Day 1:
I have recently made a major career change, moving from what I would now call a client company to a consulting company. It's an exciting change, but I don't expect to write about my new experiences at this time.
However, I had also been spending some time writing an extended piece about my experiences over the years working in several IT departments, especially to define a set of "better practices" for succeeding in a multi-project environment. (I read another blogger's point that claiming you have a "best" practice is the height of egotism, and it rang true to me, so I will stick with "better".)
This material appeared on a more general blog of mine, and out of it evolved "Cascade". It is not strictly about Business Analysis, but we do not work in a BA vacuum, we are always part of a team to deliver a product or service, and I can think of no better analogy than fast flowing water that swirls around rocks and other obstacles and emerages to fill a large body of water, a Cascade of information system deliverables that add to the overall portfolio of a company.
You can see the resulting book at http://www.lulu.com/content/2088656 , and read the first few pages. What I plan to do in this blog is feature the material from the forward/introduction (hopefully to pique your interest in reading the rest!).
First up: Does this sound like where you work?
The book was written for people who work at companies that have an IT department to support their non-IT business. In comparison, this blog is not written for people who work at IT companies; from Google on down to someone selling excel macros. The main reason is that I have not worked for an IT company and, although I have worked with many in customer-vendor relationships, I do not feel qualified to write about something I do not have experience with. However, even companies selling IT need some other IT to help run their business, so perhaps some of my experiences may overlap with theirs.

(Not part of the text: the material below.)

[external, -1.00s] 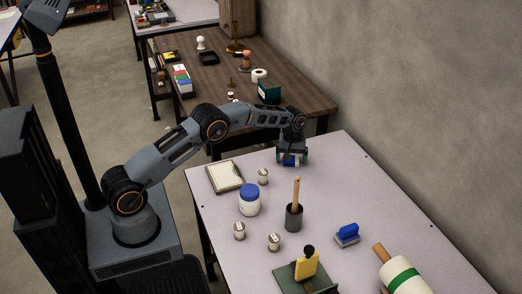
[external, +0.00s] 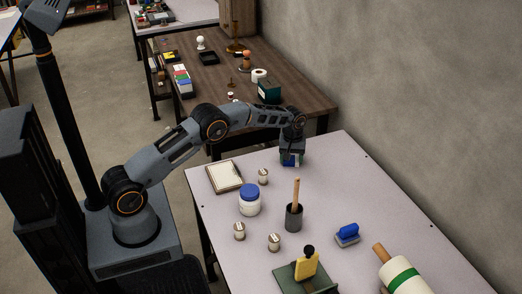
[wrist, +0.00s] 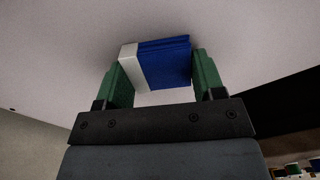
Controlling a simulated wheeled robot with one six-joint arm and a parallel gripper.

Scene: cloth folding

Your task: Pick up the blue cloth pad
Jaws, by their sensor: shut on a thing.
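The blue cloth pad (wrist: 166,62) is a folded blue block with a white band at its left side in the wrist view. It sits between the two green fingers of my gripper (wrist: 160,75), which is shut on it. In the external view my gripper (external: 291,160) points down at the far end of the light table, with a little of the blue pad showing between the fingers. I cannot tell whether the pad touches the tabletop.
The table right of my gripper is clear.

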Given that, let us consider the vast majority of companies that are making automobiles or serving hamburgers or providing investment advice or any and everything else. In those companies you will find a department/division filled with IT ‘professionals’: Programmers, Project Managers, Analysts, Testers, Implementers, Operators, and loads of other specialists like Database Administrators and Network Engineers. (I use professional in quotes because long-standing professions like lawyers and engineers like to protect the use of the word.)
The name of this group has evolved generally to the ‘Information Technology Department’, or IT for short (no ‘D’ at the end); such past names as “Data Processing” or “Management Information Systems” seem to have faded away . As an acronym, “IT” is used interchangeably to name the department and describe the functional scope addressed by that department.
So, as we speed through the first decade of the 21st century and on into the next, what is the common situation that these IT departments face?
It probably includes an installed set of information systems that are used by the business to control and report on its operations. There is always more than just one system, and possibly hundreds(thousands?), many doing the same work as many others. Some may be decades-old, a few may be recent and using fairly new technologies, with the implementations of the rest spread-out over the history of the department since that first ‘computing machine’ was purchased, with the wide range of development and operating technologies which that implies. (How along ago did you read that your mainframe computer was dead? Did it die? Not likely.) The still favourite term for describing this installed base is legacy systems.
It probably includes a large back-log of requested changes to that installed base of systems, overlaid with a long list of problems/bugs in the systems that the business is currently ‘working around’ until they ever get fixed.
It probably has an “IT Strategy” that describes in glowing terms how the above two cases will be remedied by moving to some new method or tool or one enterprise system… if the budget and resources can ever be freed up from fixing and changing the current systems.
It is probably overseen by a senior management group (or steering committee or review board) that is charged with deciding what IT work is approved and carried out. This group may be formal or informal, and may only be one person in the end, the CEO or someone he/she has delegated it to; since IT costs money, the CFO is a common choice.
I n this structure, the head of the IT department (CIO is the hot title, of course) plays a committee secretary and/or facilitator role, who is supposed to assist the rest of management in making their IT choices. This is a difficult role, as the rest of management has a split-view of IT, that most of it is a waste of time and money, except for the work each one wants for their own department/division.
There are probably a large number of current projects being carried out, that no one can remember when they started and, even if some target date has been set, no reasonable expectation exists that they will end soon.
It is staffed by a group of IT staff that has remained the same size in numbers, or has been reduced, while being charged with doing more work than ever: “Work Smart, Not Hard”., “Do More With Less”. Each person is probably assigned to many of those current projects, juggling the work and trying to determine what they should really be working on.
The overall morale and effectiveness of this staff depends greatly on the skills of their immediate management and more senior managers who provide some level of inspiration; if not, morale plunges and turnover increases.
Sound familiar? Then you have the same experiences as me, and I will be writing more entries for you.